I've done a bunch of stuff on projects that did projections for housing demand (and supply of residential and industrial land), demography (regional migration; catchments for major retailers; proximity models for house prices near proposed railway stations; changes in household composition by small-area aggregates). Geospatial analysis is one of the things I understand reasonably well - up to and including analysing annual changes by individual cadastre parcel for the 31 Melbourne metro LGAs for 2004-2012, and the 5 Geelong-area LGAs for 2006-2015. My 'strongest suit', though, is the statistical analysis of data. My 'formal' training - Honours, Masters and PhD (incomplete) - was in Economics and Econometrics.
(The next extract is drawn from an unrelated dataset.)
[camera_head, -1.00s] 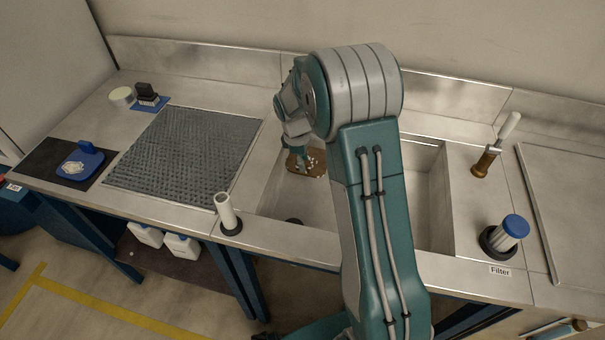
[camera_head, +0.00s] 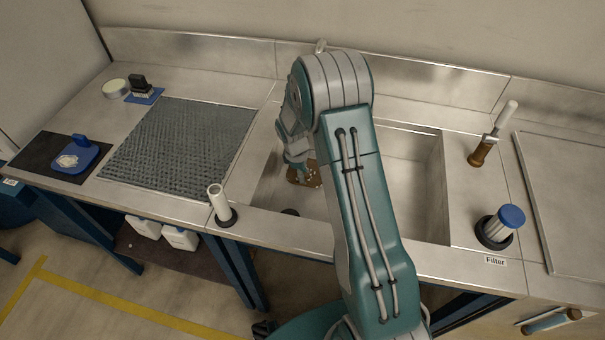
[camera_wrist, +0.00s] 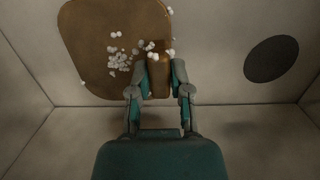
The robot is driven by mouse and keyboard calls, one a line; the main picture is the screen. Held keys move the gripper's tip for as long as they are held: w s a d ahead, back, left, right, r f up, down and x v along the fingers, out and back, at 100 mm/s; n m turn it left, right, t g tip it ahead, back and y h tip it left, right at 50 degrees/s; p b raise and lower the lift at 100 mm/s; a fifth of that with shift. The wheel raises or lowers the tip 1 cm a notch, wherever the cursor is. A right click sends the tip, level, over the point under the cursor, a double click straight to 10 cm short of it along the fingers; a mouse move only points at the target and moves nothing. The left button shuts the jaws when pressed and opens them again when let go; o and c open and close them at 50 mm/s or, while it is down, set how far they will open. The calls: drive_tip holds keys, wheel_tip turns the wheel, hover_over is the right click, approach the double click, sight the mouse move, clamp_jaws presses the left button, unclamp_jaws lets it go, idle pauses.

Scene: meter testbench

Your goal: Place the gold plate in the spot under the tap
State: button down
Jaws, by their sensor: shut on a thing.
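The gold plate (camera_wrist: 90,45) looks brown-gold, with rounded corners and several small white bits on it. My gripper (camera_wrist: 161,75) is shut on an upright tab of the plate in the wrist view. In the head view the plate (camera_head: 305,177) shows partly, below my gripper and within the left part of the sink (camera_head: 415,185). My wrist hides much of it. It looks tilted there; I cannot tell whether it touches the sink floor. The tap is mostly hidden behind my arm; a small pale tip (camera_head: 320,46) above the arm may be part of it.
A dark round drain (camera_wrist: 271,59) lies right of the plate in the wrist view. A white tube (camera_head: 219,203) stands at the sink's front left. A blue-capped filter (camera_head: 502,226) and a brush (camera_head: 490,140) stand right. A grey mat (camera_head: 180,150) lies left.

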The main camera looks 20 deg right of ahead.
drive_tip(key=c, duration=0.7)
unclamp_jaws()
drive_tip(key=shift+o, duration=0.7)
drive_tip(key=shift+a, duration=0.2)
I won the ABS prize in my Honours year, and got an RBA cadetship (one of only 4 offered in the entire country) and the Vice-Chancellor's undergraduate research award (the only student in the faculty who got one). I got straight Firsts for my Masters coursework subjects. One of the papers I co-authored resulted in Treasury asking our team to help them implement rational expectations in their macroeconometric model (TRYM). My PhD dissertation spent several sections demonstrating how using central-tendency measures as 'exogenous' inputs to a non-linear model was a waste of time.
So with that by way of background... let's get to the idea that using the census data gives a better estimate of forward numbers, than a standard exponential curve with completely artificial noise (of the form x[t]=x[t-1]+e[t] where x[t] is the log of the variable of interest X at time t, and e[t] is a lognormal random variate).
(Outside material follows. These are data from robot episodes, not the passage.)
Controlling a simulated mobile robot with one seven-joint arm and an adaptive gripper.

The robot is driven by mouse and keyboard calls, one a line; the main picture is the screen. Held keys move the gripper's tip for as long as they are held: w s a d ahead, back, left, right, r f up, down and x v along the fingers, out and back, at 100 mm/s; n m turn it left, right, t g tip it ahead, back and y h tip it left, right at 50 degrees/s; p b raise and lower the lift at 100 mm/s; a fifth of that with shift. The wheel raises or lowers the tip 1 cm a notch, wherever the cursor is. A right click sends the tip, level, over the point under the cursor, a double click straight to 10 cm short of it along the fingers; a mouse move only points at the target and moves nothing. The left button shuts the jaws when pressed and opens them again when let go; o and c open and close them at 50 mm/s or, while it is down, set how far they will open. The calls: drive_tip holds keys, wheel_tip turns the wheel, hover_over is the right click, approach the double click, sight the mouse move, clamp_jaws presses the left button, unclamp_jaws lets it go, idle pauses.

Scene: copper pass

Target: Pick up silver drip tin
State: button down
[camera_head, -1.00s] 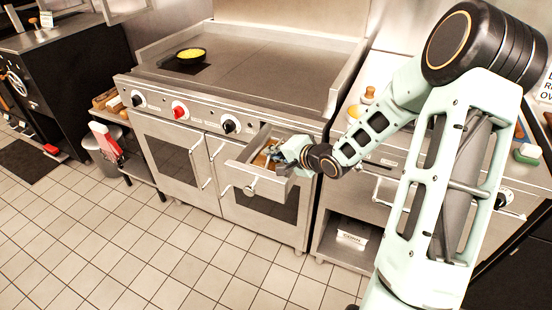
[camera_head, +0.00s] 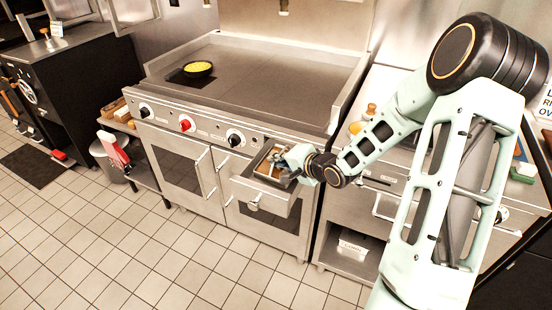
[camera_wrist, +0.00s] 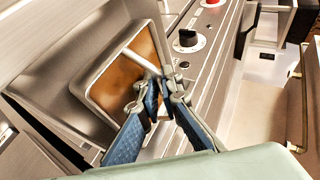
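The silver drip tin (camera_wrist: 86,91) is a shallow tray with rounded corners and a brown inside. It is in or just above the pulled-out drawer (camera_head: 265,197) under the griddle. It looks small in the head view (camera_head: 266,170), partly hidden by my gripper (camera_head: 287,160). In the wrist view my gripper (camera_wrist: 161,90) has its blue fingers close together at the tin's near right edge, apparently pinching the rim. A silver bar crosses the brown inside toward the fingertips. Whether the tin is clear of the drawer floor I cannot tell.
A counter with an open shelf (camera_head: 350,247) is at the right. Tiled floor (camera_head: 150,260) is clear in front.

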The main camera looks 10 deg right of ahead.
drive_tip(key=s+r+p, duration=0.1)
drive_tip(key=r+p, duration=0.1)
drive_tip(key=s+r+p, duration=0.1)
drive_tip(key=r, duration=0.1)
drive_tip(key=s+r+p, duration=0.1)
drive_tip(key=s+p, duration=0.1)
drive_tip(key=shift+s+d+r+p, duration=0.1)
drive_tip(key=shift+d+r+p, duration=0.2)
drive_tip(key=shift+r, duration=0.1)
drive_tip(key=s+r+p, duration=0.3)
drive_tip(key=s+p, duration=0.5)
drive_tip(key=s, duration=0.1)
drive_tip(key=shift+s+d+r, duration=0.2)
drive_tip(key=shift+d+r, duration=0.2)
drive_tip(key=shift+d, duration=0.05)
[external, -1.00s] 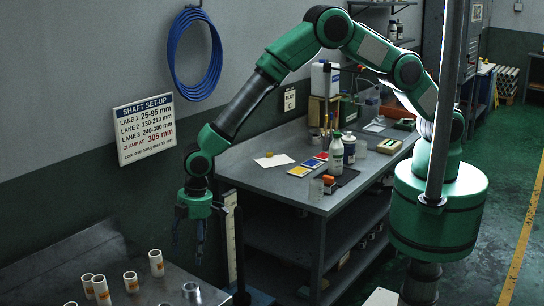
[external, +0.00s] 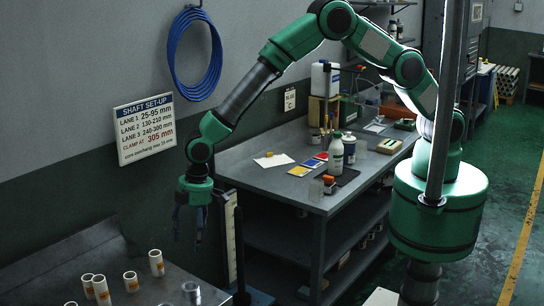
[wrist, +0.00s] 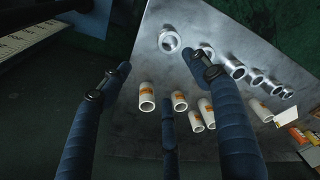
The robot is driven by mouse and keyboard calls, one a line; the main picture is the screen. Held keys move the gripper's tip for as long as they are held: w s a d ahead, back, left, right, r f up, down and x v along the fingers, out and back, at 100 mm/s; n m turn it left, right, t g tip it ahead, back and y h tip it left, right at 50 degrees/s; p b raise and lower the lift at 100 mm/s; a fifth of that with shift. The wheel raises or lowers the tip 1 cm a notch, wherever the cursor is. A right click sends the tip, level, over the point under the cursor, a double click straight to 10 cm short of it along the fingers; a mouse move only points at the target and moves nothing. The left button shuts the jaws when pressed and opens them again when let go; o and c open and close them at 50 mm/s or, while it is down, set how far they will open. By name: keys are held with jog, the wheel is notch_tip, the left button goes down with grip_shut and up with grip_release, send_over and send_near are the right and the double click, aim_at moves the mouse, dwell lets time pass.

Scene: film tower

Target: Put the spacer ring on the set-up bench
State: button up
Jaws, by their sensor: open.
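My gripper (external: 188,232) hangs fingers down at the right end of a grey metal bench (external: 165,288) below the shaft set-up sign. In the wrist view my gripper (wrist: 158,62) is open and empty, its blue fingers spread apart. A silver metal ring (external: 191,291) stands on that bench. Several silver rings show in the wrist view; one (wrist: 170,42) lies apart from a row (wrist: 236,70) at the right. I cannot tell which is the spacer ring, nor which bench is the set-up bench.
White tubes with orange labels (external: 157,263) stand on the near bench, also in the wrist view (wrist: 147,97). A white scale (wrist: 45,32) shows at the upper left.

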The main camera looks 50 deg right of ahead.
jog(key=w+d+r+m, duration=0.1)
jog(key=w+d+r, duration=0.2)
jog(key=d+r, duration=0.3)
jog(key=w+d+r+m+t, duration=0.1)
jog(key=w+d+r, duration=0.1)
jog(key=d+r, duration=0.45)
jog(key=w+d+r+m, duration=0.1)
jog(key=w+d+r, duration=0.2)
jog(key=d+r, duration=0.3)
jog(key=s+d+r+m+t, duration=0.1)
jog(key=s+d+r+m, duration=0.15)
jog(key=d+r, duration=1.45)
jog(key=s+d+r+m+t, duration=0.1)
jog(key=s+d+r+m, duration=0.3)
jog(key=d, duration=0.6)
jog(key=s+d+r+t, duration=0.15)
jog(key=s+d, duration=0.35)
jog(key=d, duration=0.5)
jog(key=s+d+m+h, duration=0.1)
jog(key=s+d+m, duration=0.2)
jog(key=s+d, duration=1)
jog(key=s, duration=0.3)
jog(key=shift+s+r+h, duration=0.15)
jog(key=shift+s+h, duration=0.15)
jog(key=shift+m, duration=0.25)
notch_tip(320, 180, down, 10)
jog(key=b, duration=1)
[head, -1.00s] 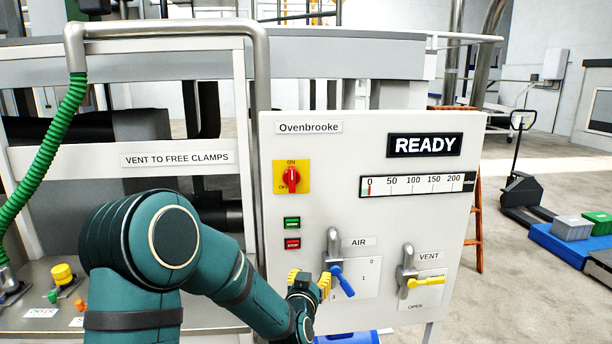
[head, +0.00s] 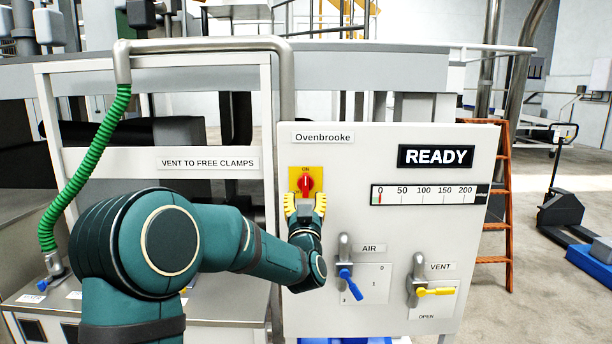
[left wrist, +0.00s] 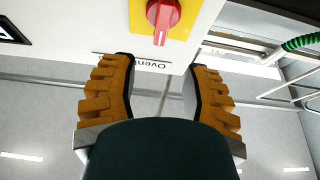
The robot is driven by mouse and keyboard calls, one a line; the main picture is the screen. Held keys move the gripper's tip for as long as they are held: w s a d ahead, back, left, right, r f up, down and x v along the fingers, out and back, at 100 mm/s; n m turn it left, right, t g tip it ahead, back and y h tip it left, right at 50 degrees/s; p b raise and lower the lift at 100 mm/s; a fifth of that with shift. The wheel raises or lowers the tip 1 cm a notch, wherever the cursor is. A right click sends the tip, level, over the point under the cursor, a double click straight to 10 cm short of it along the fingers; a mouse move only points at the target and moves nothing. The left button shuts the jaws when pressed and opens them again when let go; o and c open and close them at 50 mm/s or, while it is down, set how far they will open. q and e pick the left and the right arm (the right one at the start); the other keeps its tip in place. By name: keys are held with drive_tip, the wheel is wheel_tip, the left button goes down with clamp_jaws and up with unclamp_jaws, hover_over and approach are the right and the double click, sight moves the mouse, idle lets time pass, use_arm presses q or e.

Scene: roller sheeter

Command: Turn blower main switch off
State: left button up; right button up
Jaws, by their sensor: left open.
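The blower main switch is a red rotary knob (head: 306,184) on a yellow plate (head: 296,173) at the panel's upper left. Its handle stands upright, toward the ON label above it. My left gripper (head: 305,203) is open, with its yellow fingers just below and at either side of the knob; it hides the plate's lower part. In the left wrist view the knob (left wrist: 163,14) is at the top edge, beyond and between the open fingertips (left wrist: 160,68). Nothing is between the fingers. My right gripper is not in view.
The white Ovenbrooke panel (head: 400,225) also carries a READY display (head: 436,156), a gauge (head: 430,195), a blue AIR lever (head: 349,282) and a yellow VENT lever (head: 434,292). A green hose (head: 90,165) hangs at left. An orange ladder (head: 508,210) stands behind the right side.

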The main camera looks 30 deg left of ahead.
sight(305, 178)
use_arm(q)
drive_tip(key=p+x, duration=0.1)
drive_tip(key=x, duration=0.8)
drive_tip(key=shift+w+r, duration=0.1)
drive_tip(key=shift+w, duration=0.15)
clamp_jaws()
In other words, the key question is
<blockquote>how much additional accuracy in projections would be obtained by using 'accurate' census data, versus modelling percentage changes in literally any metric of interest by dlog(X)=e where e is a vector of lognormal variates?</blockquote>
Award yourself dix points if you realised that I was sneaking up on the idea that the correct answer is "None. There is literally zero reduction in forecast MAPE from using historical survey data, over a Monte Carlo simulation using 'sensible' estimates for the conditioning parameters for the distribution of e.".
Award yourself another soixant points if you understand what variables cause the correct answer to be the case. Those variables are technological and preference changes and policy variables. Future values of these variables are literally impossible to estimate at an aggregate level, and even more impossible-er at a sectoral level... and they are not geographically constant (so Frankston and Brisbane will not have common tech change, preference and policy parameters in a regional model).
If you have snaffled all the points on offer up to now, you are barely at 'HIIB' level, which means that I would not listen to you if you were a government advisor (most government advisors are IIA's, but that's still a very low bar).
Another dix points will get you an HI (but only in one subject). These can be garnered by grokking the footnote.
Footnote... This is also true in a linear model, because linear models are not bijective from the exogenous variable space to any subset of the endogenous variables; policy analysis is only ever interested in 'key' subsets of the entire endogenous variable matrix.
To see why this non-bijectivity is the case a fortiori, change the closure (swap the endogenous variables-of-interest for the same number of 'naturally' exogenous variables - so the system remains mathematically solvable).
Force the swapped endo-vars to remain unchanged, then perturb the rest of the exogenous variables by some arbitrary percentage and solve the model. Do that several hundred times, and you will have several hundred sets of all variables where the endogenous variables of interest take the same value, but the exogenous variables are different. Bijectivity... categorically rejected.
Congratulations... you just proved that there are multiple vectors of values for the 'exo-vars' that are consistent with the same vector of values for the endo-vars of interest. (This is why I stopped being interested in 'point' (or 'single-path') forecasting: to say anything meaningful about the statistical properties of the endogenous variables of interest, requires a stochastic sensitivity analysis).
Award yourself the last dix points and join the Firsts. You still need a further douze points to finish next to me in 4th year. (OK, so that last bit was pure skiting).